Monday, 26 September 2016

Velocity and Persistence

It’s tempting to see magic numbers, but they may only have significance to ourselves. When passing one hundred submissions I saw it as something of a milestone: this many submissions over that time period, being such-and-such a volume of work shown to so-many markets… It’s all statistical, really, but sometimes numbers help us see what’s happening in even the most anti-numerical field.

Persistence is certainly part of it. I wondered if I would be totally jaded and ready to pack it in if I hit 100 submissions without having made my grand arrival and been starting to make a living at it. But the game is far from linear, and I seem to be made of tougher stuff: I was as enthusiastic and committed at 100 submissions as at ten, and at time of posting number 200 is not far away, with plenty of great new stories appearing and new markets to try out for fit.

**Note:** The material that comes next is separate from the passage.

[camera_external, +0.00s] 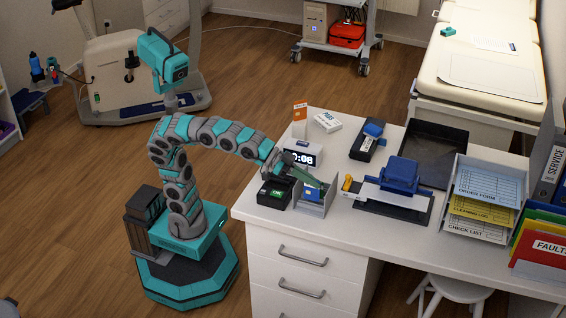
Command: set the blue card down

Getting another short-listing the same day as such a milestone also doesn’t hurt! It’s the pat on the back that makes up for so much of the closed-door, no-thanks stuff that is the daily reality of a writer trying to break into the market.

Given the overall industry statistics, even the most optimistic writer could hardly see the process of finding print as anything less than tough. The sheer number of good writers today, churning out very good stories, against the range of applicable markets means it is not going to get any easier; meanwhile, from the perspective of the reader/consumer, there has never been greater choice or more access to an ocean of speculative fiction, so it has to be a win-win. The market is here to stay, so the aspiring writer must be in it for at last the medium-haul to make any impression.

For myself, I’m happy to maintain pressure in every way I can – pressure on myself to write often and to the best of my ability, pressure on the market in terms of making sure I have something appropriate on offer to the best publications whenever they’re reading, whether it be magazines, anthologies or competitions. I call this velocity or volume – how many submissions have I made this week?